Russet is a type of cloth (wool), not a colour; much in the same way Scarlet is a cloth. Russet comes in a range of colours, including brown and grey, or 'medley' (the warp one colour, the weft another).

Examples:

http://www.stuart-hmaltd.com/historical_fabrics.php
http://www.aidan-campbell.co.uk/textiles.htm


Thanks for the correction and links, Glennan!
Re: 15th Century soldiers hose?
Hi Robert,
Robert Hinds wrote:

I've read and heard that during the middle ages black was a color only worn by the rich due to the cost of dying clothes repeatedly in order to gain such a dark color, but in medieval paintings foot soldiers and archers are depicted as wearing black hose at times. Why would archers be wearing a rich mans pants? Did the artist try to make the archers look wealthy for some reason? This doesn't really make much sense to me...if anyone could shed light on this I would be very grateful. :)

It's simple, the people who say black was a difficult colour to produce are wrong.
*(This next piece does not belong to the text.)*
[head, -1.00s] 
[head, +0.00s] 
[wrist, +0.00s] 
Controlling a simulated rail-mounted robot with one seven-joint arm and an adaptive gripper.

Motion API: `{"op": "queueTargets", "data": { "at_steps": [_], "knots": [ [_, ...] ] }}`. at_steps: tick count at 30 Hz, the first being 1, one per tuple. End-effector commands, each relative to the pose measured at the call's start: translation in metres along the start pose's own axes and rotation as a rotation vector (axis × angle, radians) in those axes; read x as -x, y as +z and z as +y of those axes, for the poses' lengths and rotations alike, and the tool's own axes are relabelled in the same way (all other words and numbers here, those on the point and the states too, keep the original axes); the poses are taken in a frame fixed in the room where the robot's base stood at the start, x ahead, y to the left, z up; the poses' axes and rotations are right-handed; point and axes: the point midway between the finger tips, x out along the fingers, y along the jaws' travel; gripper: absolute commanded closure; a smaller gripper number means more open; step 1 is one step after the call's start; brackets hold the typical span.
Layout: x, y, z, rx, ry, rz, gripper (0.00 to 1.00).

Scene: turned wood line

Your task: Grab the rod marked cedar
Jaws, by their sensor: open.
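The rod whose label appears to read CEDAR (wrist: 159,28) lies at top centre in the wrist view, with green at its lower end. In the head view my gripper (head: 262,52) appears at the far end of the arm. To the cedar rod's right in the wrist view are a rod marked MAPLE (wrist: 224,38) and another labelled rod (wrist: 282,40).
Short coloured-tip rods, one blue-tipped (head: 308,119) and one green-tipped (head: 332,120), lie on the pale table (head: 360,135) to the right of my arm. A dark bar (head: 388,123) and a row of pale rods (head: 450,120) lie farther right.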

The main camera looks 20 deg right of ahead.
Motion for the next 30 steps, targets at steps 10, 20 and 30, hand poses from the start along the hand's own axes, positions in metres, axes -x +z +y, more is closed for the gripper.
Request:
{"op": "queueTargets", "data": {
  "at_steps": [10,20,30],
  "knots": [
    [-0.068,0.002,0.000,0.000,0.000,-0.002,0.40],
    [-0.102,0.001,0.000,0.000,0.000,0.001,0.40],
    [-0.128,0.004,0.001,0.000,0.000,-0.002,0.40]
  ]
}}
It's one of those persistent myths about the middle ages, along with the idea that all the peasants were filthy starving illiterates, that pink dyes were impossible, swords weighed 10 kilos and you needed a crane to lift a man in armour on to his horse :D

Black is a very very easy colour to produce on both leather and wool. On leather it's the easiest colour after brown to do. It's mostly done with iron salts and tannins. There are some translations of extant recipes here http://www.elizabethancostume.net/dyes/
Thanks for the link Al. :)
At least a few of the Greenlandic garments found at Herjolfsnes cemetery were originally dyed black or blackish with tannins. However I would say that the color rendered with that method would be more of a very dark brownish grey rather than true deep black. But as already mentioned such a deep, uniform black would have been attainable by dyeing the fabric with iron oxide, although that process were known to damage the fibers and thus the subject of prohibitions.